(Problem requirements): Give the data below again, word for word.

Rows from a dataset

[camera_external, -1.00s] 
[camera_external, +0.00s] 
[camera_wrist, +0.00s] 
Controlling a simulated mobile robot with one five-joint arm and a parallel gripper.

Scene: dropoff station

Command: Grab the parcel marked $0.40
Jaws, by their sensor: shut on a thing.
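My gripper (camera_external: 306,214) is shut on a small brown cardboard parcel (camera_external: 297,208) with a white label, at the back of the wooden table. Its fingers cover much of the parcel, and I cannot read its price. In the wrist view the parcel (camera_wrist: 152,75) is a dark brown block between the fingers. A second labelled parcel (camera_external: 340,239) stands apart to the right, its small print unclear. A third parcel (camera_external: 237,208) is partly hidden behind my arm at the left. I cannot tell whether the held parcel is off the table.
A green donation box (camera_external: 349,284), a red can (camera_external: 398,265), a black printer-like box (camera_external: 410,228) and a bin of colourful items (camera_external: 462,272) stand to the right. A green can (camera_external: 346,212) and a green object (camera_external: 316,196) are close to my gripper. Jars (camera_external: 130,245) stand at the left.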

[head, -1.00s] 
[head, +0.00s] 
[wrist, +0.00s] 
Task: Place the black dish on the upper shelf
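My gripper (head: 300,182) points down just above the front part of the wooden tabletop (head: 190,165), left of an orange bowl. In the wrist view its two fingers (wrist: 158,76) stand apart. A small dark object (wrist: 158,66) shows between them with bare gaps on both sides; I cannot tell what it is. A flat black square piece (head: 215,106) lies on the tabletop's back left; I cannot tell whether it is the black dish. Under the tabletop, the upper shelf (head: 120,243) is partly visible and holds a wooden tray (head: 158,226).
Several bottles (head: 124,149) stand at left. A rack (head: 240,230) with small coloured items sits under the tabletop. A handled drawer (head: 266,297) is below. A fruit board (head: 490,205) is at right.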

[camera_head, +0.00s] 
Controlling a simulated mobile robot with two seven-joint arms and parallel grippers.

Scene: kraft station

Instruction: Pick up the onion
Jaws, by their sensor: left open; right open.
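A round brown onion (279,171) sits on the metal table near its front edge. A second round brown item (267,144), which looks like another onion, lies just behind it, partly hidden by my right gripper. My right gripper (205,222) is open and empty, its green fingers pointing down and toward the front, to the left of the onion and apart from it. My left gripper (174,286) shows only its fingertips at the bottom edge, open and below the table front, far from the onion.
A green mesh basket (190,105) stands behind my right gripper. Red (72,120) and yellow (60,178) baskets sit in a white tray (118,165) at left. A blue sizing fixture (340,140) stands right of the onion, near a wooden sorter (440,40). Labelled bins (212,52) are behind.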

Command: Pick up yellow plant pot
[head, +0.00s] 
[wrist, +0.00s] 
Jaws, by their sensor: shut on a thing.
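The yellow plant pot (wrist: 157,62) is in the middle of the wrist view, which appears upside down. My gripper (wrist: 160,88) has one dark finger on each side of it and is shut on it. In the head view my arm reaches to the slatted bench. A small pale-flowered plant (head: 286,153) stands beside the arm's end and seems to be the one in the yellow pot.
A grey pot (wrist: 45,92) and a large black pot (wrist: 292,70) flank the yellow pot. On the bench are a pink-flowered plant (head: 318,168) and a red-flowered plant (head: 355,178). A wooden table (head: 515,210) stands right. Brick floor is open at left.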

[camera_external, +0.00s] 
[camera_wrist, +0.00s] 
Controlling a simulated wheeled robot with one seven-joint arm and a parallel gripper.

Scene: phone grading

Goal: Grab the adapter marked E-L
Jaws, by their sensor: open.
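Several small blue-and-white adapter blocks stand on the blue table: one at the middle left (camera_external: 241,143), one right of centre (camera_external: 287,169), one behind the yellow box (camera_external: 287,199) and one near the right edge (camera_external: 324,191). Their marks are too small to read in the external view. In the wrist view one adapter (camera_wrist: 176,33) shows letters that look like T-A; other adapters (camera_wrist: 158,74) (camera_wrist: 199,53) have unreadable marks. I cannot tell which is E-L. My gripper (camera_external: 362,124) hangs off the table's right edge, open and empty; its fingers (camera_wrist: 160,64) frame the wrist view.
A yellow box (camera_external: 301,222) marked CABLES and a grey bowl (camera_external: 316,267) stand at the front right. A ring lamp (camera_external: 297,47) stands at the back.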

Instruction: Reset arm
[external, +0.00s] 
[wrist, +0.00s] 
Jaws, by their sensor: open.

(Answer to the task):
[camera_external, -1.00s] 
[camera_external, +0.00s] 
[camera_wrist, +0.00s] 
Controlling a simulated mobile robot with one five-joint arm and a parallel gripper.

Scene: dropoff station

Command: Grab the parcel marked $0.40
Jaws, by their sensor: shut on a thing.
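My gripper (camera_external: 306,214) is shut on a small brown cardboard parcel (camera_external: 297,208) with a white label, at the back of the wooden table. Its fingers cover much of the parcel, and I cannot read its price. In the wrist view the parcel (camera_wrist: 152,75) is a dark brown block between the fingers. A second labelled parcel (camera_external: 340,239) stands apart to the right, its small print unclear. A third parcel (camera_external: 237,208) is partly hidden behind my arm at the left. I cannot tell whether the held parcel is off the table.
A green donation box (camera_external: 349,284), a red can (camera_external: 398,265), a black printer-like box (camera_external: 410,228) and a bin of colourful items (camera_external: 462,272) stand to the right. A green can (camera_external: 346,212) and a green object (camera_external: 316,196) are close to my gripper. Jars (camera_external: 130,245) stand at the left.

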[head, -1.00s] 
[head, +0.00s] 
[wrist, +0.00s] 
Task: Place the black dish on the upper shelf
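My gripper (head: 300,182) points down just above the front part of the wooden tabletop (head: 190,165), left of an orange bowl. In the wrist view its two fingers (wrist: 158,76) stand apart. A small dark object (wrist: 158,66) shows between them with bare gaps on both sides; I cannot tell what it is. A flat black square piece (head: 215,106) lies on the tabletop's back left; I cannot tell whether it is the black dish. Under the tabletop, the upper shelf (head: 120,243) is partly visible and holds a wooden tray (head: 158,226).
Several bottles (head: 124,149) stand at left. A rack (head: 240,230) with small coloured items sits under the tabletop. A handled drawer (head: 266,297) is below. A fruit board (head: 490,205) is at right.

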[camera_head, +0.00s] 
Controlling a simulated mobile robot with two seven-joint arms and parallel grippers.

Scene: kraft station

Instruction: Pick up the onion
Jaws, by their sensor: left open; right open.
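A round brown onion (279,171) sits on the metal table near its front edge. A second round brown item (267,144), which looks like another onion, lies just behind it, partly hidden by my right gripper. My right gripper (205,222) is open and empty, its green fingers pointing down and toward the front, to the left of the onion and apart from it. My left gripper (174,286) shows only its fingertips at the bottom edge, open and below the table front, far from the onion.
A green mesh basket (190,105) stands behind my right gripper. Red (72,120) and yellow (60,178) baskets sit in a white tray (118,165) at left. A blue sizing fixture (340,140) stands right of the onion, near a wooden sorter (440,40). Labelled bins (212,52) are behind.

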Command: Pick up yellow plant pot
[head, +0.00s] 
[wrist, +0.00s] 
Jaws, by their sensor: shut on a thing.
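The yellow plant pot (wrist: 157,62) is in the middle of the wrist view, which appears upside down. My gripper (wrist: 160,88) has one dark finger on each side of it and is shut on it. In the head view my arm reaches to the slatted bench. A small pale-flowered plant (head: 286,153) stands beside the arm's end and seems to be the one in the yellow pot.
A grey pot (wrist: 45,92) and a large black pot (wrist: 292,70) flank the yellow pot. On the bench are a pink-flowered plant (head: 318,168) and a red-flowered plant (head: 355,178). A wooden table (head: 515,210) stands right. Brick floor is open at left.

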[camera_external, +0.00s] 
[camera_wrist, +0.00s] 
Controlling a simulated wheeled robot with one seven-joint arm and a parallel gripper.

Scene: phone grading

Goal: Grab the adapter marked E-L
Jaws, by their sensor: open.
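Several small blue-and-white adapter blocks stand on the blue table: one at the middle left (camera_external: 241,143), one right of centre (camera_external: 287,169), one behind the yellow box (camera_external: 287,199) and one near the right edge (camera_external: 324,191). Their marks are too small to read in the external view. In the wrist view one adapter (camera_wrist: 176,33) shows letters that look like T-A; other adapters (camera_wrist: 158,74) (camera_wrist: 199,53) have unreadable marks. I cannot tell which is E-L. My gripper (camera_external: 362,124) hangs off the table's right edge, open and empty; its fingers (camera_wrist: 160,64) frame the wrist view.
A yellow box (camera_external: 301,222) marked CABLES and a grey bowl (camera_external: 316,267) stand at the front right. A ring lamp (camera_external: 297,47) stands at the back.

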Instruction: Reset arm
[external, +0.00s] 
[wrist, +0.00s] 
Jaws, by their sensor: open.

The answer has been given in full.